■ INPUT RECORDS:
####################

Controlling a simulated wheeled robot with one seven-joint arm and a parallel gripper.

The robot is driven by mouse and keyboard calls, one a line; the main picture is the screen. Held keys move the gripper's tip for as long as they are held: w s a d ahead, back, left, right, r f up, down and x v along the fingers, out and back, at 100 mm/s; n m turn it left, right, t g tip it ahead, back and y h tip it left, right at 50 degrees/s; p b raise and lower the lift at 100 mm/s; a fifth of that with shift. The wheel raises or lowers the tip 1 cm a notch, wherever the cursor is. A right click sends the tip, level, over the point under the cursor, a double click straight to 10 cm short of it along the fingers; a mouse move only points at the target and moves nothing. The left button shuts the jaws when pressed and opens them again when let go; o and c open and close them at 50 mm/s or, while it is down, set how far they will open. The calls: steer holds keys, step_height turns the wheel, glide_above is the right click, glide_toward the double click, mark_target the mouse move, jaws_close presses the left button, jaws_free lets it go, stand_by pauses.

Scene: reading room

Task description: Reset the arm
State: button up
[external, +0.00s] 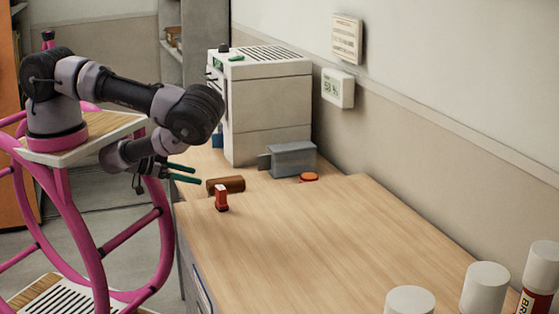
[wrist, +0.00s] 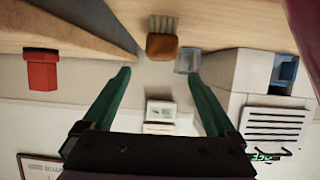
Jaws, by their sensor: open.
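My gripper (external: 197,175) is open and empty, with two dark green fingers. In the external view it is beside the left edge of the wooden table, just left of a brown rounded object (external: 226,185) and a small red upright object (external: 221,199). In the wrist view my fingers (wrist: 159,72) stand apart with nothing between them. That view looks tilted over. It shows the red object (wrist: 42,70) at left and a brown block with bristles (wrist: 162,46) beyond the fingertips. My arm is bent, with its elbow raised.
The table (external: 330,235) has a broad clear middle. A white machine (external: 265,105), a grey box (external: 293,160) and an orange-red disc (external: 309,177) are at the back. White-capped containers (external: 485,288) stand at the front right. A wall thermostat (external: 338,88) hangs behind.

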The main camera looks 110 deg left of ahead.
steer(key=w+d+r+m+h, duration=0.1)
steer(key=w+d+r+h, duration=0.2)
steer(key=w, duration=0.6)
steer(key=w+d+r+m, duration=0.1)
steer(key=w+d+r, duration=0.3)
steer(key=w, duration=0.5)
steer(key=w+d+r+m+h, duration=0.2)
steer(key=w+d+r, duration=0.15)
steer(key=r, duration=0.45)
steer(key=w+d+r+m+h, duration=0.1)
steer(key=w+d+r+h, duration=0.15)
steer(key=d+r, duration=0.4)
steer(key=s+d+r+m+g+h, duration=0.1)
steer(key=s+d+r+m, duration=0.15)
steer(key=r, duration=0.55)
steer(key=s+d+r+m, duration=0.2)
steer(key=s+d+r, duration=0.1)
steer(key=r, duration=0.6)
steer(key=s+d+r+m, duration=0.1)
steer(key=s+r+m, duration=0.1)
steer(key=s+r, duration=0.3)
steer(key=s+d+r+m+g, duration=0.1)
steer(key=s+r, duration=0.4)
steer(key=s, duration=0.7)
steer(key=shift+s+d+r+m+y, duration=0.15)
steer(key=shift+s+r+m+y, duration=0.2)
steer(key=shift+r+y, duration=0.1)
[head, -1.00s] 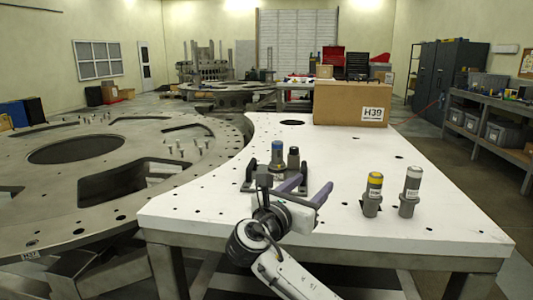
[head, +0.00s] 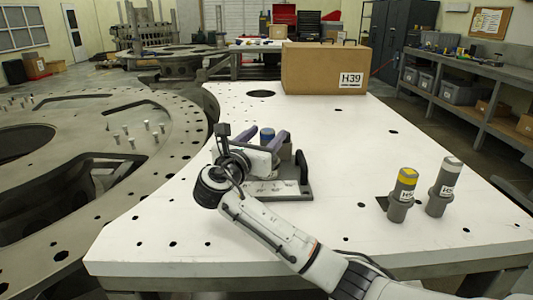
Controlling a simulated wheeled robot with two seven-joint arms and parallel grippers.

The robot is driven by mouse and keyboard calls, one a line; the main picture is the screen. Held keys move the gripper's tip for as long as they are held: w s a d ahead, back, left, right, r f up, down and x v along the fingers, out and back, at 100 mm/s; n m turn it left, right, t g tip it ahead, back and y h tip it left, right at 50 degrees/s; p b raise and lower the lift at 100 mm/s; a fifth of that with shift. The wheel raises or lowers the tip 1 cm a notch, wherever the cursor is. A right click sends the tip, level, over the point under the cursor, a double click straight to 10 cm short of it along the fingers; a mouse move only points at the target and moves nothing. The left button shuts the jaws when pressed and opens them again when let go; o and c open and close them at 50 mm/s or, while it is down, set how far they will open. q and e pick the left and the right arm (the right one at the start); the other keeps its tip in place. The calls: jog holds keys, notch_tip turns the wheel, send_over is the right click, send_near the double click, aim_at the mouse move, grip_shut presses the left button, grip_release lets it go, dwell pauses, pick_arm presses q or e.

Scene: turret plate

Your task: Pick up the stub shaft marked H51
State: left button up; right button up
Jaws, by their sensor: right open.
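My right gripper (head: 264,136) is open, its purple fingers reaching over a dark grey holder (head: 303,178) on the white plate. A blue-capped stub shaft (head: 267,134) shows between the fingers; most of it is hidden by the gripper, and I cannot tell whether they touch. A second, dark shaft (head: 287,150) stands just right of it, mostly covered by the right finger. A yellow-capped shaft (head: 403,193) and a grey-capped shaft (head: 444,186) stand upright at the right. Their labels are too small to read surely, and no H51 mark is legible. My left gripper is out of view.
The white plate (head: 190,235) has several holes and is clear around its front and middle. A cardboard box marked H39 (head: 312,72) stands at its back. A large grey ring (head: 165,182) with upright pins lies to the left. A shelf bench (head: 480,110) stands at right.

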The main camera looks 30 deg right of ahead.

####################

Every record above should be transcribed exactly; the pictures stay out of the copy.

Controlling a simulated wheeled robot with one seven-joint arm and a parallel gripper.

The robot is driven by mouse and keyboard calls, one a line; the main picture is the screen. Held keys move the gripper's tip for as long as they are held: w s a d ahead, back, left, right, r f up, down and x v along the fingers, out and back, at 100 mm/s; n m turn it left, right, t g tip it ahead, back and y h tip it left, right at 50 degrees/s; p b raise and lower the lift at 100 mm/s; a fifth of that with shift. The wheel raises or lowers the tip 1 cm a notch, wherever the cursor is. A right click sends the tip, level, over the point under the cursor, a double click straight to 10 cm short of it along the fingers; a mouse move only points at the target and moves nothing. The left button shuts the jaws when pressed and opens them again when let go; o and c open and close them at 50 mm/s or, while it is down, set how far they will open. The calls: steer holds keys, step_height turns the wheel, glide_above is the right click, glide_toward the double click, mark_target the mouse move, jaws_close presses the left button, jaws_free lets it go, stand_by pauses.

Scene: reading room

Task description: Reset the arm
State: button up
[external, +0.00s] 
[wrist, +0.00s] 
Jaws, by their sensor: open.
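My gripper (external: 197,175) is open and empty, with two dark green fingers. In the external view it is beside the left edge of the wooden table, just left of a brown rounded object (external: 226,185) and a small red upright object (external: 221,199). In the wrist view my fingers (wrist: 159,72) stand apart with nothing between them. That view looks tilted over. It shows the red object (wrist: 42,70) at left and a brown block with bristles (wrist: 162,46) beyond the fingertips. My arm is bent, with its elbow raised.
The table (external: 330,235) has a broad clear middle. A white machine (external: 265,105), a grey box (external: 293,160) and an orange-red disc (external: 309,177) are at the back. White-capped containers (external: 485,288) stand at the front right. A wall thermostat (external: 338,88) hangs behind.

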The main camera looks 110 deg left of ahead.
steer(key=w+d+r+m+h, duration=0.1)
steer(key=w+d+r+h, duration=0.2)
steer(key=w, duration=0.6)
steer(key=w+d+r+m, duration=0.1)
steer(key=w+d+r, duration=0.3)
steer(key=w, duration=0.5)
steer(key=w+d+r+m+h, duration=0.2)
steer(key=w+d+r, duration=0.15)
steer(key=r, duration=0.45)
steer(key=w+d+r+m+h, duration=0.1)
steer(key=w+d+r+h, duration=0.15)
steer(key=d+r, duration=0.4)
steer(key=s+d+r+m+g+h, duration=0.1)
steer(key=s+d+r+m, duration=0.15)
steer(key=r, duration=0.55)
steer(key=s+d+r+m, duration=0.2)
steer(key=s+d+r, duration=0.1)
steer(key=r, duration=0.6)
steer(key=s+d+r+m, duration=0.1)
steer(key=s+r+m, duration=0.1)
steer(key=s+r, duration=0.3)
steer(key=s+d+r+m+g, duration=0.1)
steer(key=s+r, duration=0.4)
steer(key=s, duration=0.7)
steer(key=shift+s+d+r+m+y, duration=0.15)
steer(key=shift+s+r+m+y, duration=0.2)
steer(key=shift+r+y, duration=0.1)
[head, -1.00s] 
[head, +0.00s] 
Controlling a simulated wheeled robot with two seven-joint arms and parallel grippers.

The robot is driven by mouse and keyboard calls, one a line; the main picture is the screen. Held keys move the gripper's tip for as long as they are held: w s a d ahead, back, left, right, r f up, down and x v along the fingers, out and back, at 100 mm/s; n m turn it left, right, t g tip it ahead, back and y h tip it left, right at 50 degrees/s; p b raise and lower the lift at 100 mm/s; a fifth of that with shift. The wheel raises or lowers the tip 1 cm a notch, wherever the cursor is. A right click sends the tip, level, over the point under the cursor, a double click straight to 10 cm short of it along the fingers; a mouse move only points at the target and moves nothing. The left button shuts the jaws when pressed and opens them again when let go; o and c open and close them at 50 mm/s or, while it is down, set how far they will open. q and e pick the left and the right arm (the right one at the start); the other keeps its tip in place. The calls: jog holds keys, notch_tip turns the wheel, send_over is the right click, send_near the double click, aim_at the mouse move, grip_shut presses the left button, grip_release lets it go, dwell pauses, pick_arm presses q or e.

Scene: turret plate

Your task: Pick up the stub shaft marked H51
State: left button up; right button up
Jaws, by their sensor: right open.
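My right gripper (head: 264,136) is open, its purple fingers reaching over a dark grey holder (head: 303,178) on the white plate. A blue-capped stub shaft (head: 267,134) shows between the fingers; most of it is hidden by the gripper, and I cannot tell whether they touch. A second, dark shaft (head: 287,150) stands just right of it, mostly covered by the right finger. A yellow-capped shaft (head: 403,193) and a grey-capped shaft (head: 444,186) stand upright at the right. Their labels are too small to read surely, and no H51 mark is legible. My left gripper is out of view.
The white plate (head: 190,235) has several holes and is clear around its front and middle. A cardboard box marked H39 (head: 312,72) stands at its back. A large grey ring (head: 165,182) with upright pins lies to the left. A shelf bench (head: 480,110) stands at right.

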The main camera looks 30 deg right of ahead.

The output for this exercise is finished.